Prof. Trawick spoke next about the Tamil people’s struggle and the current peace process. She started by saying that like Maori and many other indigenous people land, language and culture are inseparable for the Tamil people. In the case of Eelam Tamils she said they suffered persecution at the hands of another indigenous people, the Sinhala people. She added that this persecution was not due to self-motivated acts of individuals but rather by a corrupt ruling class that controlled the government. On the question of how New Zealand can help she listed the following. New Zealand should remain neutral. New Zealand could offer itself as a neutral venue for peace talks. There could be fact-finding missions to the newly opened war zones in Sri Lanka, either as individuals or as government sponsored delegation. This is very important she added. Also of value will be concrete assistance in rehabilitation. Although New Zealand cannot do much, by starting a small rehabilitation project in the war zone it could set an example for other countries to follow she said.
Minister Matt Robson spoke next. Minister’s explanation of the anti-terrorism bill was most helpful. He started by saying that the New Zealand government recognises the gross human rights violations against Tamil people in Sri Lanka and that New Zealand recognises the conflict within the context of struggle as recognised by the United Nations, that the people have an inalienable right to their language and the right to live freely without persecution in the land that they live. This he said sadly has not been the case in Sri Lanka. He then spoke of the peace process and New Zealand’s support for Norway’s effort. New Zealand has played a role in the pacific in conflict reduction but he said it is difficult to do the same around the world. New Zealand however, remains open to other roles in the Sri Lankan peace process, he added. On the topic of the anti-terrorism bill he explained the difficulties of defining who is a ‘terrorist’. He acknowledged that it was wrong to rush amendments to the anti-terrorism bill because of the events on September 11th. He said the contentious area is deciding who is to be proscribed as terrorist. There is a lot of discussion going on in narrowing down the definition.
Keith Locke, member for Green party, in his speech criticised the anti-terrorism bill and said that it paves the way for a future government to act in bad judgement.
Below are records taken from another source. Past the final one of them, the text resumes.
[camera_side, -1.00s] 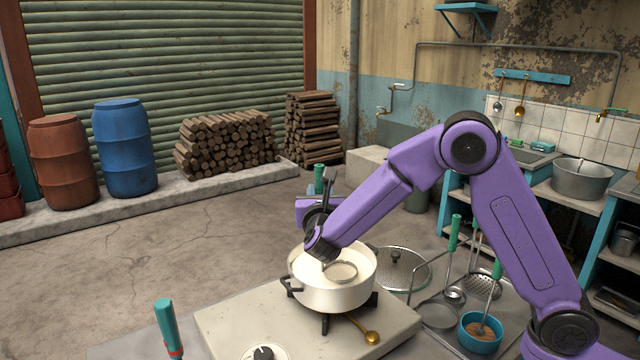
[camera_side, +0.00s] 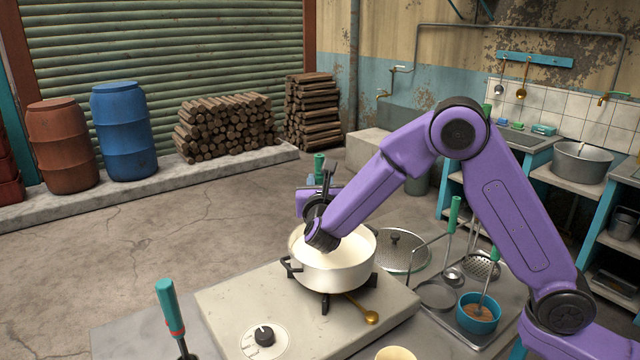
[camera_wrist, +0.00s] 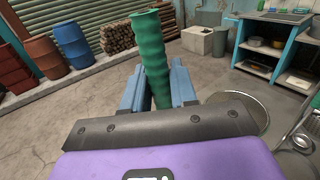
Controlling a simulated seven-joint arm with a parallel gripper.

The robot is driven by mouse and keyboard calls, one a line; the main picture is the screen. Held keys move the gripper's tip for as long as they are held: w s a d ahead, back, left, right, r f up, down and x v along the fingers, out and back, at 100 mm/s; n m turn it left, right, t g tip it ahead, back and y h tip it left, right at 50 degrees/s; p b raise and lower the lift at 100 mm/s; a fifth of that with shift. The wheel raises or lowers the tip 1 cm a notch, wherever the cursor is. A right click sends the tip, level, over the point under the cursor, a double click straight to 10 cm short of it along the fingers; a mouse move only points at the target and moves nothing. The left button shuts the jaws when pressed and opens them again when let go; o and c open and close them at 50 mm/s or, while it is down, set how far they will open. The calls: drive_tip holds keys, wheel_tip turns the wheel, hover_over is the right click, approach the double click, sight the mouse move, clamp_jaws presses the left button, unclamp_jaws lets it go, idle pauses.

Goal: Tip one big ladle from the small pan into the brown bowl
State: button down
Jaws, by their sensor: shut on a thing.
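The small pan (camera_side: 335,273) is cream white with dark handles and sits on the burner, holding pale milk. My gripper (camera_side: 322,188) is above the pan's far left side, partly hidden by my arm in the side view. In the wrist view my gripper (camera_wrist: 157,88) is shut on the green ladle handle (camera_wrist: 152,50), which leans slightly. The handle's top also shows in the side view (camera_side: 319,162). The ladle's head is not visible; milk or my arm hides it. A tan round rim (camera_side: 395,354) is cut off at the bottom edge; I cannot tell whether it is the brown bowl.
The stove slab (camera_side: 235,310) has a knob in front. A green-handled tool (camera_side: 170,308) stands front left.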

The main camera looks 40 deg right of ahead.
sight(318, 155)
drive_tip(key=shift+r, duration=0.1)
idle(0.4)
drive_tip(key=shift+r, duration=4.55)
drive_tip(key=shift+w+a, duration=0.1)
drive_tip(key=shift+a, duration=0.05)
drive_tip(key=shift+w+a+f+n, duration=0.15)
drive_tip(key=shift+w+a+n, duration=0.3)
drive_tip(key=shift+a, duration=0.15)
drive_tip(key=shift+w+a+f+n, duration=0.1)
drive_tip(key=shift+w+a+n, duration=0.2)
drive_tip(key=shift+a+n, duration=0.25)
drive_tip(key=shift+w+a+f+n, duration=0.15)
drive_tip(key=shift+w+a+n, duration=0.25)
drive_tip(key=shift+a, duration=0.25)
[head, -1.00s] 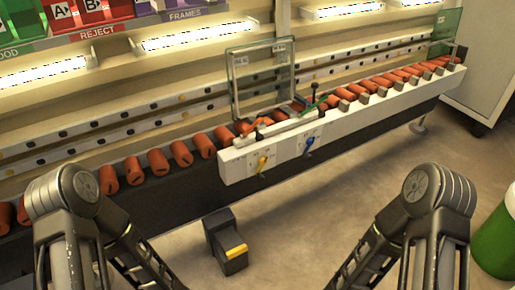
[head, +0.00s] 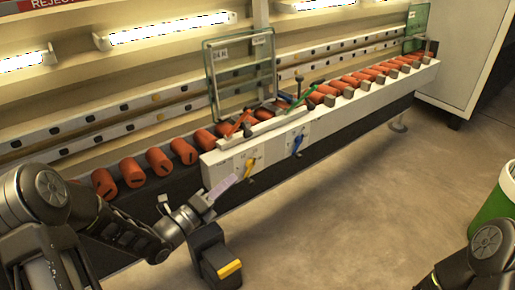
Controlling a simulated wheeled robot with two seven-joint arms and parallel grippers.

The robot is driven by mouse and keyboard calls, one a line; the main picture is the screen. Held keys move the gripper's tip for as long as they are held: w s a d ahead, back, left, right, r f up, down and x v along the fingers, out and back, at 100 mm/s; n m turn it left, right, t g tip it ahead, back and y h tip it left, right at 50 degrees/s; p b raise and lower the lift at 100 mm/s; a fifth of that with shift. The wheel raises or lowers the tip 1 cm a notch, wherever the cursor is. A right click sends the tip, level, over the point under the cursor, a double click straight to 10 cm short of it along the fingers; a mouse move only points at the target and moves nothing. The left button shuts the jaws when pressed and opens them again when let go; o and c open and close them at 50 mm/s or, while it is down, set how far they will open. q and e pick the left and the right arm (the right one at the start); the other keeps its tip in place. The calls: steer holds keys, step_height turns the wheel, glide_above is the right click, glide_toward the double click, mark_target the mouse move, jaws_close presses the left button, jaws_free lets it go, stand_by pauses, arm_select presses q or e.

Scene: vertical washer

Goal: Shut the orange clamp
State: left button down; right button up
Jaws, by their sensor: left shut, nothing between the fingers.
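The orange clamp (head: 238,124) sits on top of the white bench block, at the lower left of a framed glass pane. Its orange handle looks tilted; it is too small to tell how its jaw stands. My left gripper (head: 222,187) is shut and empty, in front of the white block's lower left corner. It is below and a little left of the orange clamp, apart from it. My right gripper is out of view; only part of that arm shows at the lower right.
A green clamp (head: 302,98) and a dark upright knob (head: 299,82) stand right of the orange clamp. The glass pane (head: 240,75) rises behind. Yellow (head: 250,166) and blue (head: 297,146) levers hang on the block's front. A black pedal box (head: 215,258) is on the floor.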

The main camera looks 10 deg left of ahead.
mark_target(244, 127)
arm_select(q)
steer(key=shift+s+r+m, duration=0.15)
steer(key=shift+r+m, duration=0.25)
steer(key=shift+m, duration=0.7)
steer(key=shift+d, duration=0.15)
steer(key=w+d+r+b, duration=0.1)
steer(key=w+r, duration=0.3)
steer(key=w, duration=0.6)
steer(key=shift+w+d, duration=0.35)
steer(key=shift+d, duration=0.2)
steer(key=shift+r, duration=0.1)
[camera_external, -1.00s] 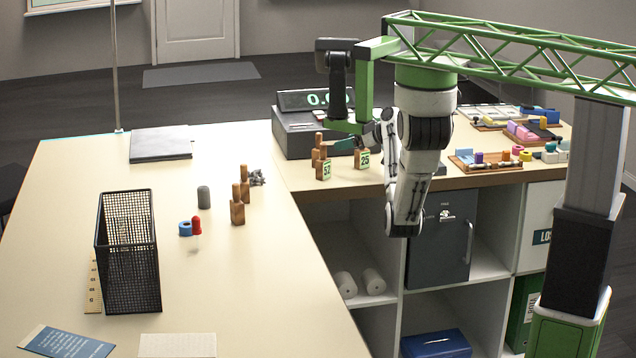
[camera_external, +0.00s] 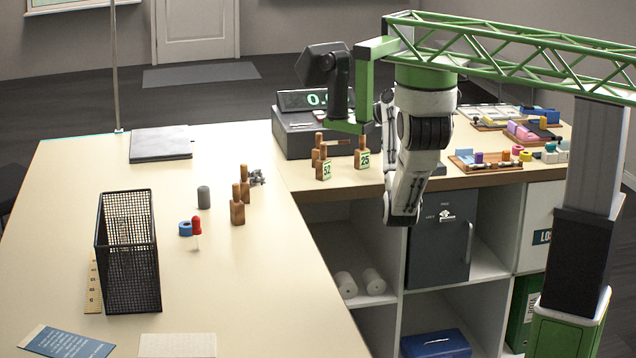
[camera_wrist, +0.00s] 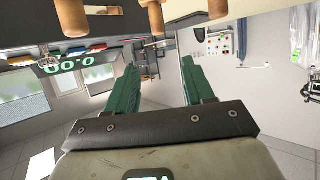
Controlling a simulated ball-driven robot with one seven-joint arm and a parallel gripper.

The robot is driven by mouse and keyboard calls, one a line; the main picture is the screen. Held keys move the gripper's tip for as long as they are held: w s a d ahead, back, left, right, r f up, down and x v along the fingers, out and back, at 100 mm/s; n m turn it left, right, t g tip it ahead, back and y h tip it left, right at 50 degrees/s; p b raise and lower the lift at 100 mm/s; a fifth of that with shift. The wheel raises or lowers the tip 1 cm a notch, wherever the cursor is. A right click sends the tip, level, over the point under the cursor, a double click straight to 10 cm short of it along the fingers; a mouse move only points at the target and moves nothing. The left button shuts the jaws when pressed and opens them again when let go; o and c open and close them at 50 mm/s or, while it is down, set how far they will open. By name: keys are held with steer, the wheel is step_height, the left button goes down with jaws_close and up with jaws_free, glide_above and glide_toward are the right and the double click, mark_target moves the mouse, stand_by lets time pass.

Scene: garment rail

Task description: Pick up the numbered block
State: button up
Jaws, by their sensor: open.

He said that the bill places sole responsibility for deciding who is a ‘terrorist’ on the Prime Minister, assisted by one other minister. In his view this can lead to a dictatorship, he said. He said in national struggles atrocities are committed by both sides. But when it comes to proscribing, the USA has always proscribed the liberation movements and not the States involved. This he said is a biased act that is not peace making but rather war making. He added that New Zealand should use the model it used for Bougainville where it treated both parties as equals and invited them to New Zealand to hold talks. He also added even if this government does not proscribe LTTE, the bill instills fear in the minds of Tamils here. It will also lead to prejudices as seen in the recent coverage of the New Zealand Tamil’s support for LTTE in the Herald newspaper.
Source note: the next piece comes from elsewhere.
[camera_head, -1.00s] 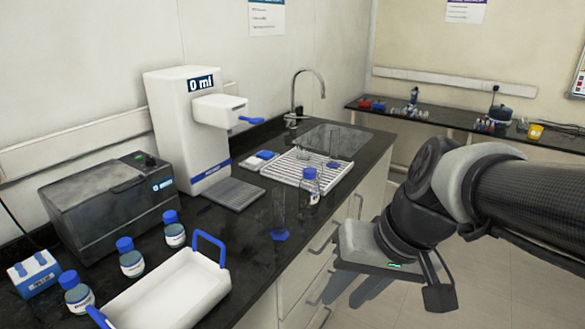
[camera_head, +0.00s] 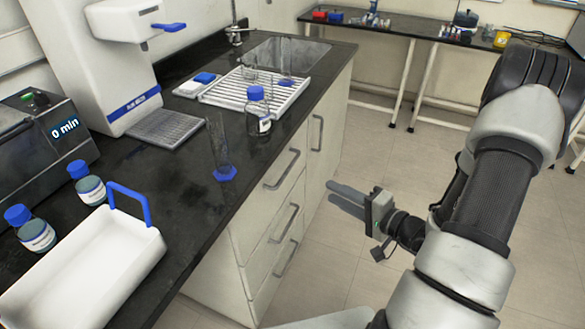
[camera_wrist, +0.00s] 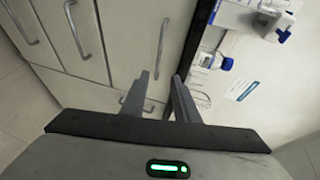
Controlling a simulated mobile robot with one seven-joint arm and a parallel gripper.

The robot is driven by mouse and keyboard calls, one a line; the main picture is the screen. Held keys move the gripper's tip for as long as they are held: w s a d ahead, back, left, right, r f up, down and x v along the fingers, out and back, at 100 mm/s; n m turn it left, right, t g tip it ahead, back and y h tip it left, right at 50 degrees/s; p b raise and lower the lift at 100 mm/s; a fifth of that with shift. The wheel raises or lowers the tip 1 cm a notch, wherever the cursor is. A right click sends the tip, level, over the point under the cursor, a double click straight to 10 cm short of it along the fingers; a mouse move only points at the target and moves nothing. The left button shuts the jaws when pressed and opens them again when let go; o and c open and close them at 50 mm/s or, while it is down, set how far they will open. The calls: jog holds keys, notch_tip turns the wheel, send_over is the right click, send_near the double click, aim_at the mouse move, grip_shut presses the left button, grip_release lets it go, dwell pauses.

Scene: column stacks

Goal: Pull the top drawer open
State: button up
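The top drawer (camera_head: 265,185) is white and shut, just under the black counter, with a grey bar handle (camera_head: 282,169). In the wrist view its handle (camera_wrist: 163,50) lies ahead of the fingers, beside the dark counter edge. My gripper (camera_head: 331,192) is to the right of the drawers in the head view, over the floor, fingers pointing left toward the cabinet. In the wrist view my gripper (camera_wrist: 160,76) is open and empty, its fingers apart. It appears clear of the handle.
Two lower drawer handles (camera_head: 285,223) (camera_head: 287,258) and a cabinet door handle (camera_head: 317,132) are close by. The counter (camera_head: 190,205) bears a measuring cylinder (camera_head: 221,155), a blue-capped bottle (camera_head: 257,112) and a white tray (camera_head: 85,270). The floor (camera_head: 330,270) before the cabinet is free.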

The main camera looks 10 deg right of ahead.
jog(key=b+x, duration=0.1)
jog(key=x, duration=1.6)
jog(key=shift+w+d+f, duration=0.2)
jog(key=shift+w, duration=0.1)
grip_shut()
Chris Carter, a Labour party member of parliament thanked the Tamil community for their energy and hard work in New Zealand. He noted how 50 years ago Sri Lanka was held up as a model country ready for independence and how tragically it has failed to live up to that promise. He expressed hopes that the peace process will end the tragedy. He added that New Zealand rejects terrorism but those who supported the struggle in a peaceful way will not be criminalised he said.
Marie Hasler, member for National party spoke next. She noted her interest as a young girl in Srimavo Bandaranayake becoming the first woman prime minister in the world. She also thanked the Tamil society for inviting her and said that it kindled in her an interest in Sri Lanka. She said she was born in Ireland and can fully understand the persecution of minorities. She said most New Zealanders are sympathetic to the plight of Tamil people. However, the event on September 11th has created greater awareness for security in New Zealand. She said National party will support the general thrust of the anti-terrorism bill. She said the bill makes it clear who a ‘terrorist’ is. She added that there will always be some subjective aspect to that.
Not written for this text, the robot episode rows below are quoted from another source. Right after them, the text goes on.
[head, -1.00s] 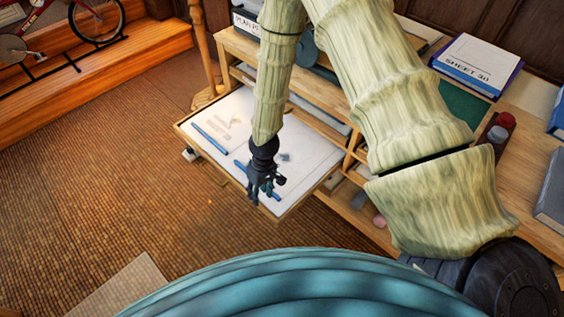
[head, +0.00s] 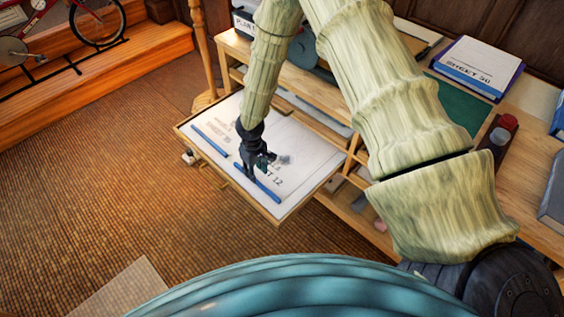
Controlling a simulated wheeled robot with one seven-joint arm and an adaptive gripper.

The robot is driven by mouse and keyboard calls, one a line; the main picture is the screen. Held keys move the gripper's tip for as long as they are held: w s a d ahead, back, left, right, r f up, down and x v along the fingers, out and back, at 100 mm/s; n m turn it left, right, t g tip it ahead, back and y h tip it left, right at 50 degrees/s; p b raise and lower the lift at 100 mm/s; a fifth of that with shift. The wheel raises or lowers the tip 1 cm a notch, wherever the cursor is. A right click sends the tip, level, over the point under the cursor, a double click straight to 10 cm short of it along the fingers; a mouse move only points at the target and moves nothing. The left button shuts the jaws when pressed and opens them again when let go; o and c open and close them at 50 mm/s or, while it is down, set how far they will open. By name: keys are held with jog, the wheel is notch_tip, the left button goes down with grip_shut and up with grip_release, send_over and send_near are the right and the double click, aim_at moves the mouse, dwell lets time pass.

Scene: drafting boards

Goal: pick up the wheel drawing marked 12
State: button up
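The drawing marked 12 (head: 290,180) is a white sheet lying flat in the right half of a pulled-out wooden drawer. The end of its label, "T 12", shows beside my gripper. A blue strip (head: 268,190) runs along its near left edge. My gripper (head: 251,175) is dark and points down at the upper part of this strip, hiding some of the strip and label. I cannot tell whether the fingers touch it or how far apart they are. A second white sheet (head: 232,110) with its own blue strip (head: 209,140) lies to the left; its label is blurred.
The wooden drawer (head: 282,221) has a low rim and sticks out from a wooden desk. A blue-edged box marked SHEET 30 (head: 480,65), a green mat (head: 455,104) and a red-topped item (head: 507,123) are on the desktop. The brown floor (head: 120,190) at left is open.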

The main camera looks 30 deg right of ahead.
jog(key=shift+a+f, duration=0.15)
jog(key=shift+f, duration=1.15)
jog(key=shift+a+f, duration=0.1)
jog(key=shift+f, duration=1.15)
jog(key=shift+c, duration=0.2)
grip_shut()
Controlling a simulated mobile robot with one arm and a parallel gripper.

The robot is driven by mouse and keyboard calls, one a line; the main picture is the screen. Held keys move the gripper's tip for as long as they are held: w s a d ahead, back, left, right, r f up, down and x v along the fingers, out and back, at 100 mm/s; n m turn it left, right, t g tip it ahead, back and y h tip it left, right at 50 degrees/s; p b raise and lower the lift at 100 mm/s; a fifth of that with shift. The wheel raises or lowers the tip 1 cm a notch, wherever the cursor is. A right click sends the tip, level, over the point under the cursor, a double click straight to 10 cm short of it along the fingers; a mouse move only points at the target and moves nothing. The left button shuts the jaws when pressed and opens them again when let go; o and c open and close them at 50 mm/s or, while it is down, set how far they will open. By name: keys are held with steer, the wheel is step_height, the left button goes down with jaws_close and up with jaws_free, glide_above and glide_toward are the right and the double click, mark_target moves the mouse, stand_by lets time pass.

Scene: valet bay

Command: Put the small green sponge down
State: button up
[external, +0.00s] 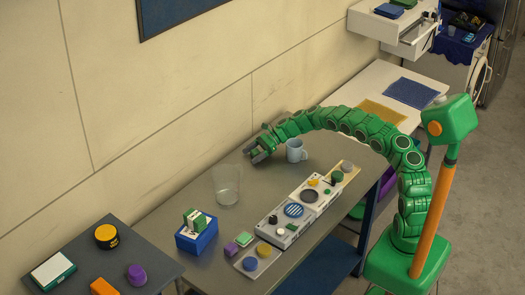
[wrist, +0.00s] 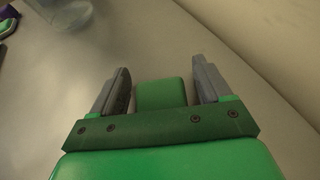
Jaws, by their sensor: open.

Adhitya Kashiyap, of United future, asked if anyone has seriously attempted to understand why someone commits a ‘terrorist’ act. He said New Zealand should not follow the Band-Aid policy of the USA without understanding the causes. Those who are branded ‘terrorist’ by the western world are ‘heroes’ to two thirds of the world population, whose issues are not covered by the mass media, he said. He said Tamil people have struggled for 50 years without a forum to highlight their plight. India went in to resolve it without understanding and burnt its fingers.
During the panel discussion, Matt Robson commented that there is no proposal to proscribe LTTE in New Zealand given that a peace process is underway. Marie Hasler also said that there is no reason why LTTE will be regarded as a ‘terrorist’ in New Zealand, particularly with the peace process going on. Keith Locke commented that even if LTTE is not proscribed immediately there will be continuing pressure on the New Zealand government to proscribe LTTE because the government is expected to take advice from the security council. USA and UK who are permanent members of the Security Council have proscribed LTTE. On the financing of liberation struggles Matt Robson added that he will not be afraid to support organisations in New Zealand that are supporting liberations struggling for peoples rights even if some other organisations that they are supporting are branded as ‘terrorist organisations’, because New Zealand will always support the right of people here to support such struggles.
The chairperson Malathy Naguleswarn asked the New Zealand people to take serious note of the outcome of the December 2001 election where the Tamil people of Sri Lanka voted unambiguously for a mandate that stated that LTTE is their sole representatives in negotiations with the government. She also asked New Zealand to stand apart from the rest of the western world as they have done with respect to their anti-nuclear position and the South African anti-apartheid position. Then, like the gratitude shown by the South African people, all of Sri Lanka’s people, both Tamils and Sinhalese, will show gratitude to New Zealand for promoting peace she added.